━━━━━ Working data ━━━━━

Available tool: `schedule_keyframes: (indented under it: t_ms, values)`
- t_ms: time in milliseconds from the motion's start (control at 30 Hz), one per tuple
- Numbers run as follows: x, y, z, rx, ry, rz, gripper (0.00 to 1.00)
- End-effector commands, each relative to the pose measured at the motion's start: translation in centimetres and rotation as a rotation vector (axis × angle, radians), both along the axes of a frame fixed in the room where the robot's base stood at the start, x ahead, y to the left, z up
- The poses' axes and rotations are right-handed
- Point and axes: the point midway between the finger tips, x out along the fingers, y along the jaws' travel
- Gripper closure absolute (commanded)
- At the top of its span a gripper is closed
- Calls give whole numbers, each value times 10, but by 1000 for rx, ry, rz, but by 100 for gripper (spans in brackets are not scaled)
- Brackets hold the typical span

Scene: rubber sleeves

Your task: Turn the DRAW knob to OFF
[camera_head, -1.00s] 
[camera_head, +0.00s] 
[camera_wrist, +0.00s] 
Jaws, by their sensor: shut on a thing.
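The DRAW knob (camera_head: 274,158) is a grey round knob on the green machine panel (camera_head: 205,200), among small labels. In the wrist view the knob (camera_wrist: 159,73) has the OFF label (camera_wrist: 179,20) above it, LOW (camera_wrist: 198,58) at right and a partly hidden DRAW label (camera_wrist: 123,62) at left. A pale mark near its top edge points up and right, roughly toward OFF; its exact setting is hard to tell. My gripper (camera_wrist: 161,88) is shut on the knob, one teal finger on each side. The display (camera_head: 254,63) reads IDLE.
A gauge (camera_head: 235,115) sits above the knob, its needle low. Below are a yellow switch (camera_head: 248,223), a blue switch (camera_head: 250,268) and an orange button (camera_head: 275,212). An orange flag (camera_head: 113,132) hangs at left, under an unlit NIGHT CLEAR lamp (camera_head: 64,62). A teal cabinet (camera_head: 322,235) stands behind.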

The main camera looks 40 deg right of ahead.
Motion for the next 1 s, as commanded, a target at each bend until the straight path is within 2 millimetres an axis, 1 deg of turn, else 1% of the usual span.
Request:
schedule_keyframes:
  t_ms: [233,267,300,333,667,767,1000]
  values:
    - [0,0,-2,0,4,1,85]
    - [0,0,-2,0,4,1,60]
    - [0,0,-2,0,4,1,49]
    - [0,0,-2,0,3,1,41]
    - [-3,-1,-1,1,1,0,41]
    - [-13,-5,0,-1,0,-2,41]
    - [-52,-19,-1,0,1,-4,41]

━━━━━
━━━━━ Working data ━━━━━

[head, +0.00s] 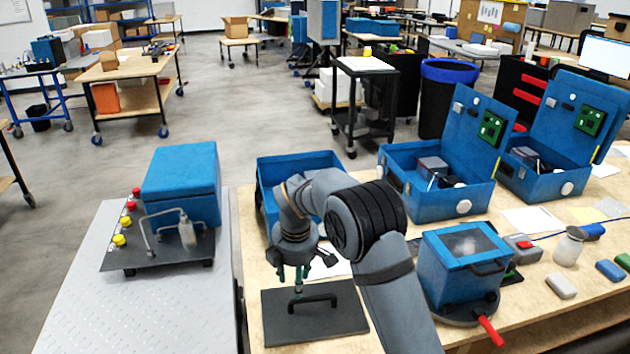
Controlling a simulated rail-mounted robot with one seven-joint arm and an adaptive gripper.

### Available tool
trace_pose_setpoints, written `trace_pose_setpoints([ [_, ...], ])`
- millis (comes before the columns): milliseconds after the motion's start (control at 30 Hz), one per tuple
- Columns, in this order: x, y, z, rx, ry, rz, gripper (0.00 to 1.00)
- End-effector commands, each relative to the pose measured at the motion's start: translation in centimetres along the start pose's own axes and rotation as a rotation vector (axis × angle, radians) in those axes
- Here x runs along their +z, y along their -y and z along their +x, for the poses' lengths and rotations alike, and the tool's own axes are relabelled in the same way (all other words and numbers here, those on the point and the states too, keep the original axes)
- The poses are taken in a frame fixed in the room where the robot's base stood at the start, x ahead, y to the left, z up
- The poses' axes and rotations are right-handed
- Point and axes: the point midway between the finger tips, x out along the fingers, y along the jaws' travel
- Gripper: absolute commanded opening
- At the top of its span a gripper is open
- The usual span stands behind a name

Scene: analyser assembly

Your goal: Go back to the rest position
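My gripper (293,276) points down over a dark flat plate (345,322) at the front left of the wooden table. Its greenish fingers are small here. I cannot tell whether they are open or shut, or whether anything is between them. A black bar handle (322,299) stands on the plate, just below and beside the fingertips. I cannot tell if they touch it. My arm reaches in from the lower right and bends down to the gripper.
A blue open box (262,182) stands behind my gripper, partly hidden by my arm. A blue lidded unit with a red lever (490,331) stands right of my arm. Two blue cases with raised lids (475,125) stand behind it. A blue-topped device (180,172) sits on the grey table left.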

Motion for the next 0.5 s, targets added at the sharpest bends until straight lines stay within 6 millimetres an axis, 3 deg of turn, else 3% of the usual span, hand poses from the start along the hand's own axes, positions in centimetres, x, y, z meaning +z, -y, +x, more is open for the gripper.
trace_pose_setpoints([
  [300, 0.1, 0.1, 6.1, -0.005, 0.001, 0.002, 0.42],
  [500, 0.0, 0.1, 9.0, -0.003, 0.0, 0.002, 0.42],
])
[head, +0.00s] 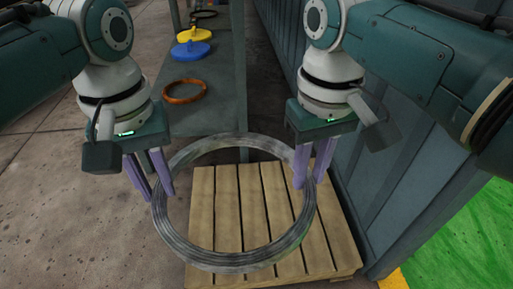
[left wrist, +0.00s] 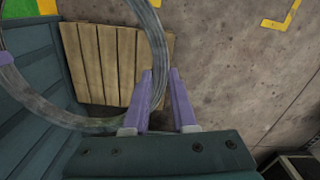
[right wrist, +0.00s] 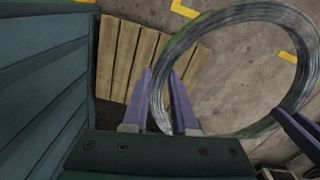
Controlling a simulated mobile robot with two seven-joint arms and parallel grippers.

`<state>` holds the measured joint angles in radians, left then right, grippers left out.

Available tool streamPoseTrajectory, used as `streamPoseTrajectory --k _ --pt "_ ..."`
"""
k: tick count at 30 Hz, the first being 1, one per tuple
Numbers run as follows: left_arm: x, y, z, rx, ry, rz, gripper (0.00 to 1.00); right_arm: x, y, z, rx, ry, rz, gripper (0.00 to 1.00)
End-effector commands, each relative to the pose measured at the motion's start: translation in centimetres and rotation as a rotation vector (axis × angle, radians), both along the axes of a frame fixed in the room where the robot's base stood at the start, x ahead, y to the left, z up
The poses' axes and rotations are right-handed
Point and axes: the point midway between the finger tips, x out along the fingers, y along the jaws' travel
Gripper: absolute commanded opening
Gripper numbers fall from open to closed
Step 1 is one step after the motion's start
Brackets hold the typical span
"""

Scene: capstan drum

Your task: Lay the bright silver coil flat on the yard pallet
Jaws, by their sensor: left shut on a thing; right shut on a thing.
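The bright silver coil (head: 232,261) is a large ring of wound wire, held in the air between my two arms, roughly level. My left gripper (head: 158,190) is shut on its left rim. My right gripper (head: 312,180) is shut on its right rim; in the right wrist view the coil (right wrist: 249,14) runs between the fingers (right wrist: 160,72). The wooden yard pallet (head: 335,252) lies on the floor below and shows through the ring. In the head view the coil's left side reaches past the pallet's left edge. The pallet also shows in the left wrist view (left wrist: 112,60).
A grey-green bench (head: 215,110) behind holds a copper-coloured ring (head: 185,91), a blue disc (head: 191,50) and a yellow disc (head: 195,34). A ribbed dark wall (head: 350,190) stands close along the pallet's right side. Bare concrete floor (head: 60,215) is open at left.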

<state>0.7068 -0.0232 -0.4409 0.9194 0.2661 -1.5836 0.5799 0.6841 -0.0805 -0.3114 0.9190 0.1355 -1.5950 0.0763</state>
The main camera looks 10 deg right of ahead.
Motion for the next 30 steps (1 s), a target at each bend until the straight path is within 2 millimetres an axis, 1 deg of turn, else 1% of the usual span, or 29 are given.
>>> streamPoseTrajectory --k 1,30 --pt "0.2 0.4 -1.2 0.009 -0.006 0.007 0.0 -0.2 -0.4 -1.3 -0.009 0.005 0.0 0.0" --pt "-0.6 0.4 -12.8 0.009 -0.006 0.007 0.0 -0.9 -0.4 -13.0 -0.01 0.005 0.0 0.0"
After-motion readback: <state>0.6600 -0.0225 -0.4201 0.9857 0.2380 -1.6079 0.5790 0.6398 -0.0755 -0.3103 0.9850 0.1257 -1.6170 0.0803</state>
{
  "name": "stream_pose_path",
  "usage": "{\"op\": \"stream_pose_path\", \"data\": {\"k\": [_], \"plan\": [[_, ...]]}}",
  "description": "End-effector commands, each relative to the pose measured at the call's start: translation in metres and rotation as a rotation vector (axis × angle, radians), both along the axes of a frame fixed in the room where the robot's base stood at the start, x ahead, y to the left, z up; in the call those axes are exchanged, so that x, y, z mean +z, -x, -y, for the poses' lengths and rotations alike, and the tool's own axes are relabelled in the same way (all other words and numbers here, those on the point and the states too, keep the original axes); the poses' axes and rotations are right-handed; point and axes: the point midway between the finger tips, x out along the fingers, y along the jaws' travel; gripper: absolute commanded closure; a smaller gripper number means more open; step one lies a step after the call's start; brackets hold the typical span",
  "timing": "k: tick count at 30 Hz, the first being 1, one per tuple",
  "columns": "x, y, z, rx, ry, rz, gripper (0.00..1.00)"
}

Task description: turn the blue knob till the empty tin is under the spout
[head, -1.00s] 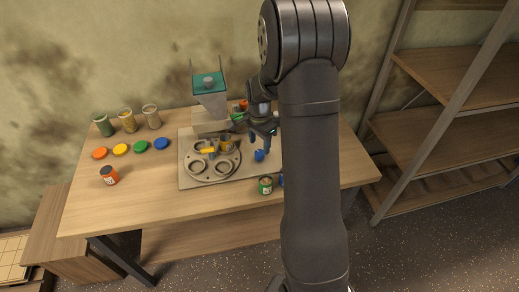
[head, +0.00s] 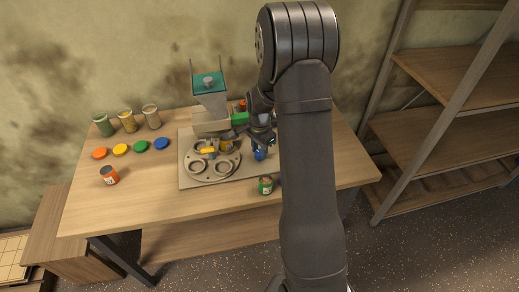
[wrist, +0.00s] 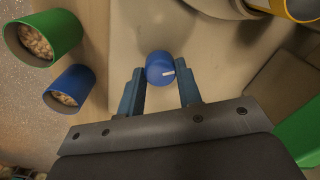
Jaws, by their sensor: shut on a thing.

━━━━━
━━━━━ Working data ━━━━━

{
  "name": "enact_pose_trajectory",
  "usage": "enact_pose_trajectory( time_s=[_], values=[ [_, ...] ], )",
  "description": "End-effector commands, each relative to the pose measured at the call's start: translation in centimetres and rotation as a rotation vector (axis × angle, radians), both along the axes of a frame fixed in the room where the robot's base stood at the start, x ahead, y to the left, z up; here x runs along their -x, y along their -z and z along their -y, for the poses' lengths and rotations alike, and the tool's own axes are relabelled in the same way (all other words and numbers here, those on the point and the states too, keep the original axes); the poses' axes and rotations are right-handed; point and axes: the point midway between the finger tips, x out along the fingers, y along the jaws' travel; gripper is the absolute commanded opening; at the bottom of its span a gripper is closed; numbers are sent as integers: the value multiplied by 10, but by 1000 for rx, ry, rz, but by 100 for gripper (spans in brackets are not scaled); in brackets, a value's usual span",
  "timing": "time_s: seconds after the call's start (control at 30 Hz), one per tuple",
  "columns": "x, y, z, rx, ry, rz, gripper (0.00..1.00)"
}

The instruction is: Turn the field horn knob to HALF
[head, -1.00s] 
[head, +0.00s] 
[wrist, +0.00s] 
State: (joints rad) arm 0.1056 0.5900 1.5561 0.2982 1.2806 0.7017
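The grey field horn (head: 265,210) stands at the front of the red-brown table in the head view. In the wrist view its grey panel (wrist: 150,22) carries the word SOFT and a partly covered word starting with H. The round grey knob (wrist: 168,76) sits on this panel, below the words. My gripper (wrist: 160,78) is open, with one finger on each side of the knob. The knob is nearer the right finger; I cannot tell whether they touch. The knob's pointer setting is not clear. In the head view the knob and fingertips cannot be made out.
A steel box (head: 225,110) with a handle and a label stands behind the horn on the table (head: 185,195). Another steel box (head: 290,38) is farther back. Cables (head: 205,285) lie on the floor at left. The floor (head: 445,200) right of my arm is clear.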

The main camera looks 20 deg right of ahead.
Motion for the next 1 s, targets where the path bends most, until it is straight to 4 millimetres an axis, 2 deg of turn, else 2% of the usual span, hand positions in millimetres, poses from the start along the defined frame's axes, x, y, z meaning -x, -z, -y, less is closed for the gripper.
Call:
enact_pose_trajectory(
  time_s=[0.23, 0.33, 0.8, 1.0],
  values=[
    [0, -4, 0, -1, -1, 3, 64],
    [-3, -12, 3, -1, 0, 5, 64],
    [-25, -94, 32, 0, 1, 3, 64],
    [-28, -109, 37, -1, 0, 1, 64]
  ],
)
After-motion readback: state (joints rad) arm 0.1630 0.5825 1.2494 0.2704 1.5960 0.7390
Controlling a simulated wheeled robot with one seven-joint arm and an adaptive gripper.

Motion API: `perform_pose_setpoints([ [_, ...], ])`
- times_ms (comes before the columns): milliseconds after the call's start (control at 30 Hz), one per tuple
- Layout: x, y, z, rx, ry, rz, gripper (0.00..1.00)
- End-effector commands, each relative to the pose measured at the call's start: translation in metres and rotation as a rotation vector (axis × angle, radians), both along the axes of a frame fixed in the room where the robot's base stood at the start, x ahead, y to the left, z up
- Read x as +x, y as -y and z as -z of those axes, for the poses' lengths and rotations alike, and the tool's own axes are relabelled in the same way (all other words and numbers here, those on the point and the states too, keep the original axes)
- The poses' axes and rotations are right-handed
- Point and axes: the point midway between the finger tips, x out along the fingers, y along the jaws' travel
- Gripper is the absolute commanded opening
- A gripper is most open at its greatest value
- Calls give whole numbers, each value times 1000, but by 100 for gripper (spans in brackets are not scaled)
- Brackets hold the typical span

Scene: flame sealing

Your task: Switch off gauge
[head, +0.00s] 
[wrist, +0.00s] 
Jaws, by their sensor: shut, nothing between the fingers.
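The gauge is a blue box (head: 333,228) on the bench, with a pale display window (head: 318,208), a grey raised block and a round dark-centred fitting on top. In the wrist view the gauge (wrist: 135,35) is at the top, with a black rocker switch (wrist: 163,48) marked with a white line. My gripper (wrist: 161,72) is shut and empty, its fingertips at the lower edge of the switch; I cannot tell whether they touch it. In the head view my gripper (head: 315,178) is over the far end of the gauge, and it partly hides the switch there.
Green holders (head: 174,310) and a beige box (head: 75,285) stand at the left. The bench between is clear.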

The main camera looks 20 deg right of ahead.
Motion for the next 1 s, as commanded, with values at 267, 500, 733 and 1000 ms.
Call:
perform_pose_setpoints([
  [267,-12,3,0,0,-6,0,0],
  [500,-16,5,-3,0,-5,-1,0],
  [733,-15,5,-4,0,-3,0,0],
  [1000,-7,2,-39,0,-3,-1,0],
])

━━━━━

* **Exercise prompt**
Check each line of the data above for the string "most" and report only how many lines have it.

* **Finished exercise**
2